Em preliminar, o Apelante sustenta a ilegalidade das provas colhidas pelos policiais, haja vista que, ao ingressarem na residência familiar em que encontraram os bens subtraídos, teriam ofendido o princípio da inviolabilidade do domicílio.

O inciso XI do art. 5º da Constituição Federal dispõe que "a casa é asilo inviolável do indivíduo, ninguém nela podendo penetrar sem consentimento do morador, salvo em caso de flagrante delito ou desastre, ou para prestar socorro, ou, durante o dia, por determinação judicial" .

Como se extrai da norma de regência, o ingresso na residência contempla hipóteses em que pode ser realizada sem determinação judicial. Aliás, é consagrado o entendimento de que a garantia constitucional da inviolabilidade de domicílio não é absoluta. Ainda que não exista consentimento do morador ou determinação judicial, nele é possível adentrar em caso de flagrante delito, desastre ou, ainda, para prestar socorro.

Conforme o Superior Tribunal de Justiça, "a garantia constitucional de inviolabilidade ao domicílio é excepcionada nos casos de flagrante delito, não se exigindo, em tais hipóteses, mandado judicial para ingressar na residência do agente" (STJ, RHC n. 80.559/RS, rel. Min. Rey Soares da Fonseca, j. em 18/4/2017).

Não se descura que "a entrada forçada em domicílio sem mandado judicial só é lícita, mesmo em período noturno, quando amparada em fundadas razões, devidamente justificadas a posteriori, que indiquem que dentro da casa ocorre situação de flagrante delito, sob pena de responsabilidade disciplinar, civil e penal do agente ou da autoridade, e de nulidade dos atos praticados" (Tese 280, RE n. 603.616/RO, rel. Min. Gilmar Mendes, j. em 5/11/2015).

O encontro fortuito de material de origem proscrita, ou de outras coisas cuja posse é recriminada pela lei penal, dando ensejo à prática de crime permanente, não detém a capacidade de legitimar, em retrospectiva, o ingresso na residência alheia fora das restritas hipóteses permissivas.

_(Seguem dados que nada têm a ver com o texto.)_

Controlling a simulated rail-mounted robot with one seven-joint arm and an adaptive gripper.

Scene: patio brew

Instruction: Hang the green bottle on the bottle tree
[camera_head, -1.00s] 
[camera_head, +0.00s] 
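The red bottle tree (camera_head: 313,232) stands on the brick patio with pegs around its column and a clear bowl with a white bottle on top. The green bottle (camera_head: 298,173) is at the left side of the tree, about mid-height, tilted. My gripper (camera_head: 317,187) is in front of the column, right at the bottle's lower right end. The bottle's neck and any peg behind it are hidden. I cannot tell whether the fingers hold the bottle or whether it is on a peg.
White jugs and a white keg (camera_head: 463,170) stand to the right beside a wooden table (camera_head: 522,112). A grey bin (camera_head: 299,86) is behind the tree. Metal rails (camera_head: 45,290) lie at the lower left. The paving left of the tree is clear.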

Não é esse, todavia, o caso dos autos, em que a excepcionalidade decorre do estado de flagrância, determinado pelo cometimento do crime permanente de receptação (art. 303 do Código de Processo Penal), e a fundada suspeita da prática delitiva, que levou à descoberta da infração, adveio da identificação do veículo da genitora do Apelante(fl. 104).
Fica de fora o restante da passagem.